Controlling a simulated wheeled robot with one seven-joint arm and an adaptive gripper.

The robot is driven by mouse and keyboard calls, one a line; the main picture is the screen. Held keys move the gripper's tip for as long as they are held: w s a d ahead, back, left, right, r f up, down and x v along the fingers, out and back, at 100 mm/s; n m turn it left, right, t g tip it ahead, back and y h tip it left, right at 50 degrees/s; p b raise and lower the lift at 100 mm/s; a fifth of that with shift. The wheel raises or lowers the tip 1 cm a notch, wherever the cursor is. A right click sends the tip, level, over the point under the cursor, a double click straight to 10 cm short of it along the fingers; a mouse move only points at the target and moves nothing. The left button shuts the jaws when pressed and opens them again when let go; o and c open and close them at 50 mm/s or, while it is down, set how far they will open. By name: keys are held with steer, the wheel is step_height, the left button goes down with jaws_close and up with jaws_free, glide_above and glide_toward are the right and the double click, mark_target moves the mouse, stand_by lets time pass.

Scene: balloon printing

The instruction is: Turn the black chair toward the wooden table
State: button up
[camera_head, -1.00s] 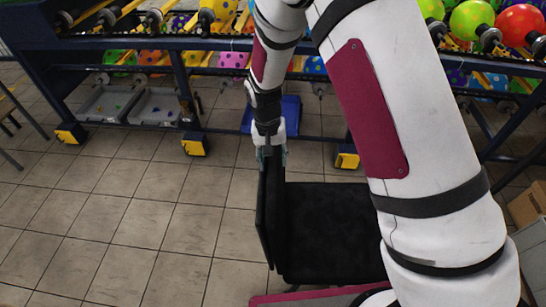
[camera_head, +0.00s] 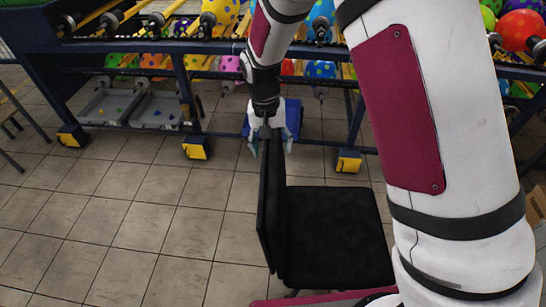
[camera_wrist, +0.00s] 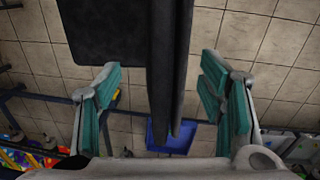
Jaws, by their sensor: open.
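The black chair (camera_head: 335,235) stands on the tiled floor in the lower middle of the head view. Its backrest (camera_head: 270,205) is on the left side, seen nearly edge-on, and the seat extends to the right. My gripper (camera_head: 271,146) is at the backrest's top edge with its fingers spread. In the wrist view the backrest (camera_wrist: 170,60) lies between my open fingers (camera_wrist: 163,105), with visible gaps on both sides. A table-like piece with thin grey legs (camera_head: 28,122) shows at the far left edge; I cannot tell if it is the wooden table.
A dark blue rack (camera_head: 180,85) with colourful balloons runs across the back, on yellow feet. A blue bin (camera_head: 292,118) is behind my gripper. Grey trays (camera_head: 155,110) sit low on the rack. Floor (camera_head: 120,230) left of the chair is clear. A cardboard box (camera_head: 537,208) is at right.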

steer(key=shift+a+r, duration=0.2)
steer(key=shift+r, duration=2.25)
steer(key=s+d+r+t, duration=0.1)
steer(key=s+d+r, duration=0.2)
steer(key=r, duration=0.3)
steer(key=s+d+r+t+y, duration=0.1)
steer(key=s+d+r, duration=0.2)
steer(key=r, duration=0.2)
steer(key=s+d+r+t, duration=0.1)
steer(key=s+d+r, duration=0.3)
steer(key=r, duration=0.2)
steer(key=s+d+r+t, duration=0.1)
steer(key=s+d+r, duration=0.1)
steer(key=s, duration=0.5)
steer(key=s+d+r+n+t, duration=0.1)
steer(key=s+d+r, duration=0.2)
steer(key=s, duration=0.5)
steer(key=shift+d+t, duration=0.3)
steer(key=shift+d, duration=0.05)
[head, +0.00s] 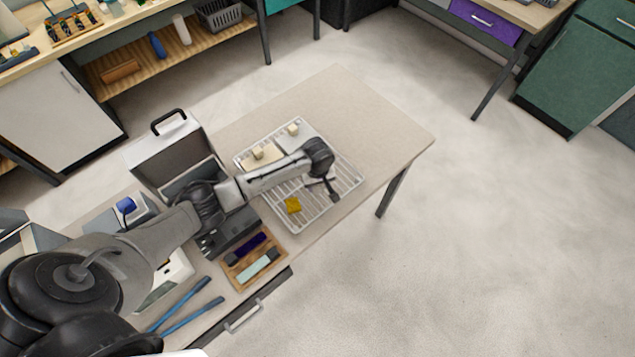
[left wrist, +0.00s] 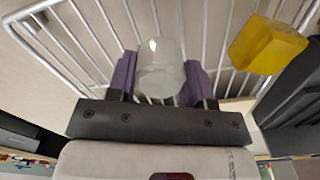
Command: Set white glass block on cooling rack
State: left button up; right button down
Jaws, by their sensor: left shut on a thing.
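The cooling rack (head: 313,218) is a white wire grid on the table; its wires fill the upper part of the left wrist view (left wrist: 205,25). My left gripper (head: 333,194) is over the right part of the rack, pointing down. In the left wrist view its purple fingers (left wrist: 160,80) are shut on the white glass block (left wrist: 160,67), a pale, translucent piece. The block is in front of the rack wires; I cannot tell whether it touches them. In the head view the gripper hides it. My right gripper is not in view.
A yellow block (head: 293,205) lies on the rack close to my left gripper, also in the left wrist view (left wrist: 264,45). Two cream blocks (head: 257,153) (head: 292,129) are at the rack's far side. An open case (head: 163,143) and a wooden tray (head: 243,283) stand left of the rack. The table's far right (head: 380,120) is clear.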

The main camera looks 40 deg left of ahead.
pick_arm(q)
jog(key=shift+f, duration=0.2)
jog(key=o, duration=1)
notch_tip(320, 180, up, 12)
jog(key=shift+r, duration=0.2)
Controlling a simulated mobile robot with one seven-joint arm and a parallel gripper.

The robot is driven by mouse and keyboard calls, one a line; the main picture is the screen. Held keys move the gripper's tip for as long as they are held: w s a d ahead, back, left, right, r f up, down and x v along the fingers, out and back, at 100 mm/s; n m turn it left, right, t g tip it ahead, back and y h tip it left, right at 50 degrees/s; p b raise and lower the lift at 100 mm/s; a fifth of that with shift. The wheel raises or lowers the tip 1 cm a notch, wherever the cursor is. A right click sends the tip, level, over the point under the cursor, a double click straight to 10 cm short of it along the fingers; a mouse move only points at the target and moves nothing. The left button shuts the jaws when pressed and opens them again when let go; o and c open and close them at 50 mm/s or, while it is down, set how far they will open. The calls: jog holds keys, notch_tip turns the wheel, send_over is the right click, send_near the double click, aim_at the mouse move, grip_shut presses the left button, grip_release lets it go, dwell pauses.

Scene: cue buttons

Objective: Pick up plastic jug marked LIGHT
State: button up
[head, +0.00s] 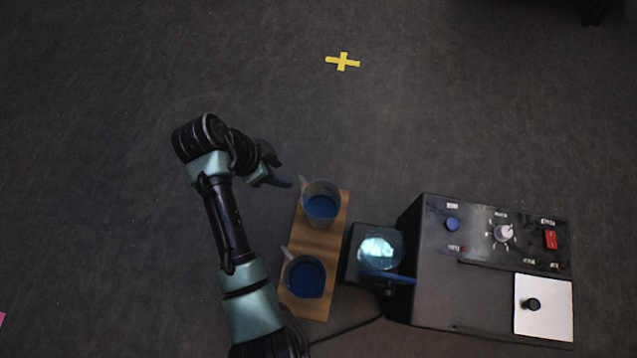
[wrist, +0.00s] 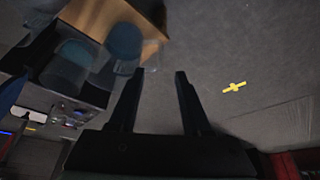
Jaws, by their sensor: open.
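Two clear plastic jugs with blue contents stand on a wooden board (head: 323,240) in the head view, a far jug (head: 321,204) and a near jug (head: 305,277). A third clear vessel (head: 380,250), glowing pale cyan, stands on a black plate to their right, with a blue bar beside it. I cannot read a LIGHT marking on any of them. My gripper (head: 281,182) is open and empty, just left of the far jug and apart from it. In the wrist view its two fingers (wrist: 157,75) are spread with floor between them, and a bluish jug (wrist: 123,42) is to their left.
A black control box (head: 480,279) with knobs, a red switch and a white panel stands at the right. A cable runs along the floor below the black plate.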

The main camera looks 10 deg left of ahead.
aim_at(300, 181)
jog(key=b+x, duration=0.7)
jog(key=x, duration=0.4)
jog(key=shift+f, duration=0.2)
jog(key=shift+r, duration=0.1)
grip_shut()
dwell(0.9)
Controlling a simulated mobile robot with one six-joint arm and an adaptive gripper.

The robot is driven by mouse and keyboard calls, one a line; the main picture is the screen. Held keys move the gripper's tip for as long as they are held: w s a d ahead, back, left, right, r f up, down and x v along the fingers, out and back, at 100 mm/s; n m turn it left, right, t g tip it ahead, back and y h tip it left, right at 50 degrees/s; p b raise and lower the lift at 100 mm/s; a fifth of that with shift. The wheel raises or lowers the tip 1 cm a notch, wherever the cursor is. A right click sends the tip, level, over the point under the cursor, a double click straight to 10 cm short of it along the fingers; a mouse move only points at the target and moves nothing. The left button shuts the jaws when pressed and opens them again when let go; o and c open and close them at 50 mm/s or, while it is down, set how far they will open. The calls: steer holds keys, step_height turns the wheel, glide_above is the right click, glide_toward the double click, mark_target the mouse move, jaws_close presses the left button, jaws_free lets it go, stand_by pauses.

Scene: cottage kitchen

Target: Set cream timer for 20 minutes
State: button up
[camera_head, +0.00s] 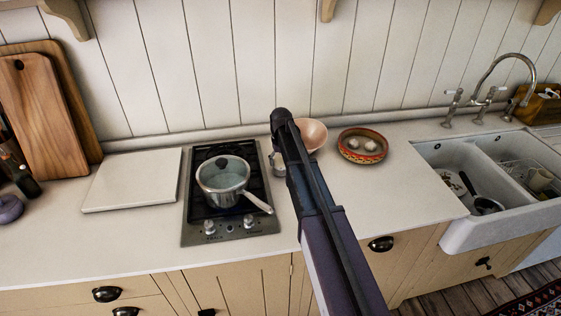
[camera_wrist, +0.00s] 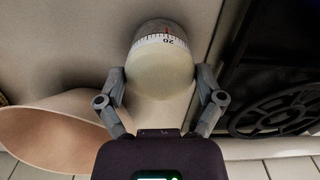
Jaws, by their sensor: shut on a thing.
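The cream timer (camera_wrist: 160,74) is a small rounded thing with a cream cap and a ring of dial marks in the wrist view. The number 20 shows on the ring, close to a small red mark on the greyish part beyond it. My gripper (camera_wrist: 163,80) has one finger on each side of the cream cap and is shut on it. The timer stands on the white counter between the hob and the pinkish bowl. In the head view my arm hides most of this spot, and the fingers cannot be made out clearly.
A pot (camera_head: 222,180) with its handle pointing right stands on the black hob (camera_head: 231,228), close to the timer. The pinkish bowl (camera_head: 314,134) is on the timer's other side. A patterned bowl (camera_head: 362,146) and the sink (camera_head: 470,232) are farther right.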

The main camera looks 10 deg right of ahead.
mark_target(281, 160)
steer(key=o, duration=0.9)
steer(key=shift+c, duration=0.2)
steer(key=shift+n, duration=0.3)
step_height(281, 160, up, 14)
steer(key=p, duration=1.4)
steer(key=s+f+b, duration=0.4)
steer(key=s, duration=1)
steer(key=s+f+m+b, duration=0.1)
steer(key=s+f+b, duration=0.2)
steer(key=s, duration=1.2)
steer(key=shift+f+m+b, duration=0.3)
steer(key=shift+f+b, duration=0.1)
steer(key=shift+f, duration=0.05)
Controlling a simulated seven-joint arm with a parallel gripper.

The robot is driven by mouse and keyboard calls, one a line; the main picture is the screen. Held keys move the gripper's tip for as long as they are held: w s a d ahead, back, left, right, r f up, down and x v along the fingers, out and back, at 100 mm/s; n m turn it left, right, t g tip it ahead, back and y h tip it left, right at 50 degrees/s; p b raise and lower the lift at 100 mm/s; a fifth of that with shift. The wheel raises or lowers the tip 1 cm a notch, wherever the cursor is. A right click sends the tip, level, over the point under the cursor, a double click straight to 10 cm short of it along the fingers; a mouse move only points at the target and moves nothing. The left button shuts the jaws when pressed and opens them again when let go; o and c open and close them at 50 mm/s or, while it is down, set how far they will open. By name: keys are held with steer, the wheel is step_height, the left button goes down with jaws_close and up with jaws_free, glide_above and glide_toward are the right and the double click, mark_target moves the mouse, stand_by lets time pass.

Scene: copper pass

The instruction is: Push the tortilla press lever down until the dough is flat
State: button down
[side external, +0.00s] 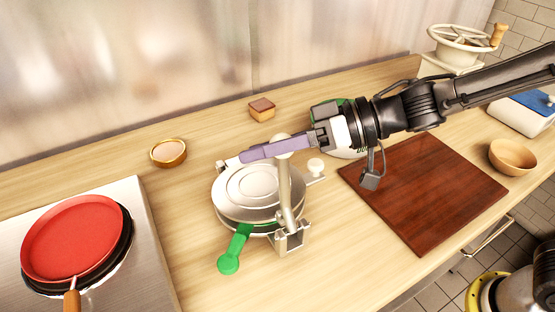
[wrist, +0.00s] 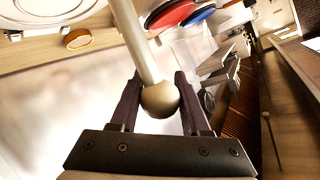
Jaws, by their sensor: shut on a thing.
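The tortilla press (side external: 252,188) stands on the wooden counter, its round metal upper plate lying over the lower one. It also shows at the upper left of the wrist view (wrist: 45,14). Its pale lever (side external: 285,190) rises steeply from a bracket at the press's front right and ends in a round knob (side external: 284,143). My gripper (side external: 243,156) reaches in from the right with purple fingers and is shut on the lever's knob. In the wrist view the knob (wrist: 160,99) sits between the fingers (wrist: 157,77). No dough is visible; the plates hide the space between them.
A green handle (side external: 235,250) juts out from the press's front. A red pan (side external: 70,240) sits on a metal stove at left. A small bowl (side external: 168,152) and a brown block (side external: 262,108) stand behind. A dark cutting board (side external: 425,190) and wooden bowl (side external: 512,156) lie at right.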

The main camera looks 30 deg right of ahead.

(The exercise): Using the listing above, locate the lines that hold "mobile" and copy each one.

(Solved exercise):
Controlling a simulated mobile robot with one seven-joint arm and a parallel gripper.
Controlling a simulated mobile robot with one six-joint arm and an adaptive gripper.

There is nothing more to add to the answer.